1. Single-node vs multi-node usage#

For single-node deployments, the enablement of FlagGems is straightforward. You can import flag_gems and invoke flag_gems.enable() at the beginning of your program or use the context manager when apprpriate. The FlagGems acceleration is then enabled without requiring any additional changes to your code.

In multi-node deployments, however, the simple approach above is insufficient. Distributed inference frameworks (like vLLM) spawn multiple worker processes across nodes, where every process must initialize flag_gems individually. If the activation occurs only in the launch script on one node, worker processes on other nodes will fall back to the default implementations which are not accelerated.

2. Example: integration with vLLM and DeepSeek#

To enable FlagGems in a distributed vLLM + DeepSeek deployment:

  1. Baseline verification

    Before conducting this experiment, please verify that the model can load and serve correctly without integrating FlagGems. For example, loading a model like Deepseek-R1 typically requires at least two H100 GPUs and it can take up to 20 minutes to initialize, depending on the checkpoint size and the system I/O bandwidth and latency.

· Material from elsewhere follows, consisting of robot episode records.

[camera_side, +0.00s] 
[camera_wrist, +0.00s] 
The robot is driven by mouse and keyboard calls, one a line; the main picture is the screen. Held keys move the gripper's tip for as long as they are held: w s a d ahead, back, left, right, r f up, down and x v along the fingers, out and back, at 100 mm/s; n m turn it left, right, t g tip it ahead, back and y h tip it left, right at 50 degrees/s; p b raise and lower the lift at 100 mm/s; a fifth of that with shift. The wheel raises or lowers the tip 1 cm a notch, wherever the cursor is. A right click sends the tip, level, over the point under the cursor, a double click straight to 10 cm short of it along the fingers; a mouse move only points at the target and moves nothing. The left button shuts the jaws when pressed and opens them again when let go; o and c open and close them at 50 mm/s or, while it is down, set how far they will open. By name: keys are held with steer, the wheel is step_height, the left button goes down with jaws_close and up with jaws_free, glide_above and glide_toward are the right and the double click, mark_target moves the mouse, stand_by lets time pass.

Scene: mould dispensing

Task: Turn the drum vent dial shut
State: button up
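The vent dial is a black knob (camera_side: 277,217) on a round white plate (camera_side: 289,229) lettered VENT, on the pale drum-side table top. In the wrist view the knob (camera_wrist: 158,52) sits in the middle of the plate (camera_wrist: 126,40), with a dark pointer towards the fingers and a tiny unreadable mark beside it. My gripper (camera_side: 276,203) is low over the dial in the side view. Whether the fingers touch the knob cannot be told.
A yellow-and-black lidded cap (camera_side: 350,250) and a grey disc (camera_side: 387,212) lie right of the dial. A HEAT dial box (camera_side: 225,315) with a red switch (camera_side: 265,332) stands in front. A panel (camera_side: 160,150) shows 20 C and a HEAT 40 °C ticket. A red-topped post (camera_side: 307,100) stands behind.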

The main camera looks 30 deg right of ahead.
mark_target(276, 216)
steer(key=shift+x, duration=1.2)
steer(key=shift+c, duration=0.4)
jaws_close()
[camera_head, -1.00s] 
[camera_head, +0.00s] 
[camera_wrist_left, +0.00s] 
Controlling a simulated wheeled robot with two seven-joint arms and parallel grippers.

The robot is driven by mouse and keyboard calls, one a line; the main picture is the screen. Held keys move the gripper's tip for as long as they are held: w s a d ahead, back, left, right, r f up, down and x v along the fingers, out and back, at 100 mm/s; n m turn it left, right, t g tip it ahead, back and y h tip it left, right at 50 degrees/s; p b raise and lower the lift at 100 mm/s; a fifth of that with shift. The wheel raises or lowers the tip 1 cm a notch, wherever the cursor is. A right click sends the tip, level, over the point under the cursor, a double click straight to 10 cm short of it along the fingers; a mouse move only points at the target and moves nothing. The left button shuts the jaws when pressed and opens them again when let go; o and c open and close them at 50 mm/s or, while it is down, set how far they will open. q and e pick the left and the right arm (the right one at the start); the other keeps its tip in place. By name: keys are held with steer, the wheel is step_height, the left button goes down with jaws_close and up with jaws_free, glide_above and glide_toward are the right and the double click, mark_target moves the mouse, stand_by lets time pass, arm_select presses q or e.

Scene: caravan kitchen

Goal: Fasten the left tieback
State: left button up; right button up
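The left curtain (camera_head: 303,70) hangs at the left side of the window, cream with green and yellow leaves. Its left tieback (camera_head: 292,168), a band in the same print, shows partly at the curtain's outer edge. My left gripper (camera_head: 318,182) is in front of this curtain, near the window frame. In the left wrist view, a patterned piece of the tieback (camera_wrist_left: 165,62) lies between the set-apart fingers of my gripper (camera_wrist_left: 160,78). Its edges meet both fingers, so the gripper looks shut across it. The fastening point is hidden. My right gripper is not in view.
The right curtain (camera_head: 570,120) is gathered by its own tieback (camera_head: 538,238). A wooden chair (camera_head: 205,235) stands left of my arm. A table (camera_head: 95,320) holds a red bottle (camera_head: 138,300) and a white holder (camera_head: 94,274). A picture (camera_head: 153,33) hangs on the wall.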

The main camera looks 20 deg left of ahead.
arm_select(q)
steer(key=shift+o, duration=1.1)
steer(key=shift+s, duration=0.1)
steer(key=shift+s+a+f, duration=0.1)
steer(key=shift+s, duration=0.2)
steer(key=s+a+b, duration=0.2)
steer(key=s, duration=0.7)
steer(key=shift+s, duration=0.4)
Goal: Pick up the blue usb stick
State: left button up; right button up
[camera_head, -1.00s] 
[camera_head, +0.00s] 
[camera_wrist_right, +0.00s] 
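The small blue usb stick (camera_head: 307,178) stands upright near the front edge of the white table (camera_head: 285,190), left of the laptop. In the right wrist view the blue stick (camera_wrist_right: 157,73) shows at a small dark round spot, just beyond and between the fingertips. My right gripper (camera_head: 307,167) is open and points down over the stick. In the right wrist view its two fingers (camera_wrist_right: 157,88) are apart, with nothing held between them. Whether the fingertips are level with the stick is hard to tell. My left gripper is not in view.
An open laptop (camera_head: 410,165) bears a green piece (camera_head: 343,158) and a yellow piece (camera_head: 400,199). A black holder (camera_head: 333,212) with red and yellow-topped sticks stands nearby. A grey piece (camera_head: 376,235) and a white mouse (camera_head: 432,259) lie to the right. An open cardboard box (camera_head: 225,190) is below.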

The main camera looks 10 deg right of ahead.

  2. Inject flag_gems into vLLM worker code

    Locate the appropriate model runner script depending on your vLLM version:

    • If you are using the vLLM v1 architecture (available in vLLM ≥ 0.8), modify vllm/v1/worker/gpu_model_runner.py
    • If you are using the legacy v0 architecture, modify vllm/worker/model_runner.py

    In either file, insert the following logic after the last import statement:

    import os
    if os.getenv("USE_FLAGGEMS", "false").lower() in ("1", "true", "yes"):
        try:
            import flag_gems
            flag_gems.enable()
            flag_gems.apply_gems_patches_to_vllm(verbose=True)
            logger.info("Successfully enabled flag_gems as default ops implementation.")
        except ImportError:
            logger.warning("Failed to import 'flag_gems', falling back to default implementation.")
        except Exception as e:
            logger.warning(f"Failed to enable 'flag_gems': {e}, falling back to default implementation.")
  3. Set environment variables on all nodes

    Before launching the service, ensure the following environment variable is set on all nodes:

    export USE_FLAGGEMS=1
  4. Start distributed inference and verify

    Launch the service and check the startup logs on each node for messages indicating that operators have been overridden.

    Overriding a previously registered kernel for the same operator and the same dispatch key
    operator: aten::add.Tensor(Tensor self, Tensor other, *, Scalar alpha=1) -> Tensor
      registered at /pytorch/build/aten/src/ATen/RegisterSchema.cpp:6
    dispatch key: CUDA
    previous kernel: registered at /pytorch/aten/src/ATen/....
         new kernel: registered at /dev/null:488 (Triggered internally at ....)
    self.m.impl(

    This confirms that flag_gems has been successfully enabled across all nodes.